* **Short task**: Write out the data below exactly as given, without any of its pictures.

* **Data lines**:
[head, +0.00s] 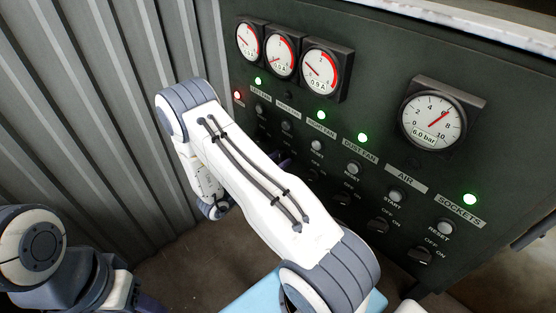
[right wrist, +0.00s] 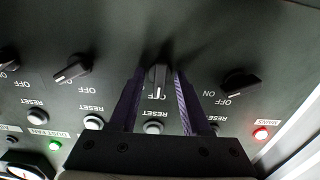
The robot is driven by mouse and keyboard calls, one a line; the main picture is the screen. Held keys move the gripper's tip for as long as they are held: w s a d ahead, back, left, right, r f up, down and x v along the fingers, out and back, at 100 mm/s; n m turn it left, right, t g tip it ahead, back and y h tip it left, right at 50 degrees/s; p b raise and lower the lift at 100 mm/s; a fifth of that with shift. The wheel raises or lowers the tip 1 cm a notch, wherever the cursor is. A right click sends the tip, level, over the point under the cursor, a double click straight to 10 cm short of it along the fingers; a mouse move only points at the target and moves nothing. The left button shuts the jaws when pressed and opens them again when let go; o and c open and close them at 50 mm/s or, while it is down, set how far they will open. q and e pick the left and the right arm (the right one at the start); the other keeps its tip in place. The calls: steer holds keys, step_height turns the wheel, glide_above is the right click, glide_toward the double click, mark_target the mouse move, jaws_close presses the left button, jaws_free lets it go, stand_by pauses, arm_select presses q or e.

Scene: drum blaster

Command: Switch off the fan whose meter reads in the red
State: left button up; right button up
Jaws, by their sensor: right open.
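Three small meters (head: 250,42) (head: 280,52) (head: 322,69) with red arcs sit at the panel's upper left; their needles are too small to read surely. The left fan lamp (head: 258,81), right fan lamp (head: 321,115) and dust fan lamp (head: 362,137) are green; the lamp between left and right fan looks dark. My right gripper (right wrist: 158,82) is open, with its purple fingers either side of the middle fan's knob (right wrist: 158,76). That knob's mark points straight down in the right wrist view; the neighbouring knobs (right wrist: 72,70) (right wrist: 240,80) are tilted. My left gripper is out of view.
The air gauge (head: 432,118) and sockets lamp (head: 470,199) are on the panel's right. A red mains lamp (right wrist: 260,133) is at the panel's other end. Reset buttons (right wrist: 93,122) sit close by the fingers. A corrugated wall (head: 90,100) stands left.

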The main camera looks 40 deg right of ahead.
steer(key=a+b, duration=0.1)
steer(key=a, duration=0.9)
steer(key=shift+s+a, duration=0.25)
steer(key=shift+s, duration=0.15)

* **Final answer**:
[head, +0.00s] 
[right wrist, +0.00s] 
The robot is driven by mouse and keyboard calls, one a line; the main picture is the screen. Held keys move the gripper's tip for as long as they are held: w s a d ahead, back, left, right, r f up, down and x v along the fingers, out and back, at 100 mm/s; n m turn it left, right, t g tip it ahead, back and y h tip it left, right at 50 degrees/s; p b raise and lower the lift at 100 mm/s; a fifth of that with shift. The wheel raises or lowers the tip 1 cm a notch, wherever the cursor is. A right click sends the tip, level, over the point under the cursor, a double click straight to 10 cm short of it along the fingers; a mouse move only points at the target and moves nothing. The left button shuts the jaws when pressed and opens them again when let go; o and c open and close them at 50 mm/s or, while it is down, set how far they will open. q and e pick the left and the right arm (the right one at the start); the other keeps its tip in place. The calls: steer holds keys, step_height turns the wheel, glide_above is the right click, glide_toward the double click, mark_target the mouse move, jaws_close presses the left button, jaws_free lets it go, stand_by pauses, arm_select presses q or e.

Scene: drum blaster

Command: Switch off the fan whose meter reads in the red
State: left button up; right button up
Jaws, by their sensor: right open.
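Three small meters (head: 250,42) (head: 280,52) (head: 322,69) with red arcs sit at the panel's upper left; their needles are too small to read surely. The left fan lamp (head: 258,81), right fan lamp (head: 321,115) and dust fan lamp (head: 362,137) are green; the lamp between left and right fan looks dark. My right gripper (right wrist: 158,82) is open, with its purple fingers either side of the middle fan's knob (right wrist: 158,76). That knob's mark points straight down in the right wrist view; the neighbouring knobs (right wrist: 72,70) (right wrist: 240,80) are tilted. My left gripper is out of view.
The air gauge (head: 432,118) and sockets lamp (head: 470,199) are on the panel's right. A red mains lamp (right wrist: 260,133) is at the panel's other end. Reset buttons (right wrist: 93,122) sit close by the fingers. A corrugated wall (head: 90,100) stands left.

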The main camera looks 40 deg right of ahead.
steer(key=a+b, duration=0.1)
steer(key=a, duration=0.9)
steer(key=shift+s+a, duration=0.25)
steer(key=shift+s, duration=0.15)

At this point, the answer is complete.